» **Material**
....

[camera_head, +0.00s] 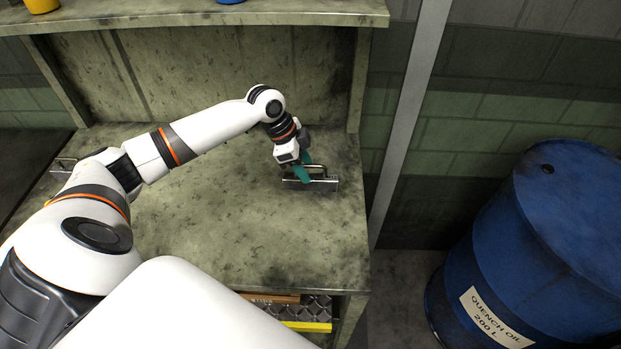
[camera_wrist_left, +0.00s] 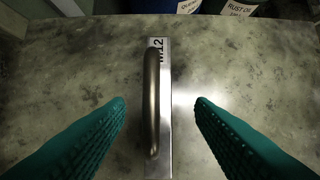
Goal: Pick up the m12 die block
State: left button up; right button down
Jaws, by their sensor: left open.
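The m12 die block (camera_head: 326,184) is a bright metal bar with a bent handle on top. It lies on the right part of the workbench. In the left wrist view the die block (camera_wrist_left: 166,125) runs up the middle of the picture, with the M12 mark at its far end and the dark handle (camera_wrist_left: 152,100) along its left side. My left gripper (camera_head: 304,173) is open, with teal fingers. In the wrist view its fingers (camera_wrist_left: 160,106) stand one on each side of the block, with gaps on both sides. My right gripper is not in view.
The green workbench (camera_head: 230,225) is mostly clear. Another handled metal piece (camera_head: 63,163) sits at its left edge, partly behind my arm. A shelf (camera_head: 190,14) overhangs the back. A blue quench oil drum (camera_head: 540,235) stands on the floor to the right.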

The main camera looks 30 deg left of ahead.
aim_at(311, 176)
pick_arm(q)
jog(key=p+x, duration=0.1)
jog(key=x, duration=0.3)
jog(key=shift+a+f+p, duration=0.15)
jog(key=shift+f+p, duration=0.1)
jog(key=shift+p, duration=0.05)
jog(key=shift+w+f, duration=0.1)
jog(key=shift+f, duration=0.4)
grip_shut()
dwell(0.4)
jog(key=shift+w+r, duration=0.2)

....

» **Stated problem**
Transcribe the material exactly, leaving every picture out.

» **Result**
[camera_head, +0.00s] 
[camera_wrist_left, +0.00s] 
Goal: Pick up the m12 die block
State: left button up; right button down
Jaws, by their sensor: left open.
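The m12 die block (camera_head: 326,184) is a bright metal bar with a bent handle on top. It lies on the right part of the workbench. In the left wrist view the die block (camera_wrist_left: 166,125) runs up the middle of the picture, with the M12 mark at its far end and the dark handle (camera_wrist_left: 152,100) along its left side. My left gripper (camera_head: 304,173) is open, with teal fingers. In the wrist view its fingers (camera_wrist_left: 160,106) stand one on each side of the block, with gaps on both sides. My right gripper is not in view.
The green workbench (camera_head: 230,225) is mostly clear. Another handled metal piece (camera_head: 63,163) sits at its left edge, partly behind my arm. A shelf (camera_head: 190,14) overhangs the back. A blue quench oil drum (camera_head: 540,235) stands on the floor to the right.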

The main camera looks 30 deg left of ahead.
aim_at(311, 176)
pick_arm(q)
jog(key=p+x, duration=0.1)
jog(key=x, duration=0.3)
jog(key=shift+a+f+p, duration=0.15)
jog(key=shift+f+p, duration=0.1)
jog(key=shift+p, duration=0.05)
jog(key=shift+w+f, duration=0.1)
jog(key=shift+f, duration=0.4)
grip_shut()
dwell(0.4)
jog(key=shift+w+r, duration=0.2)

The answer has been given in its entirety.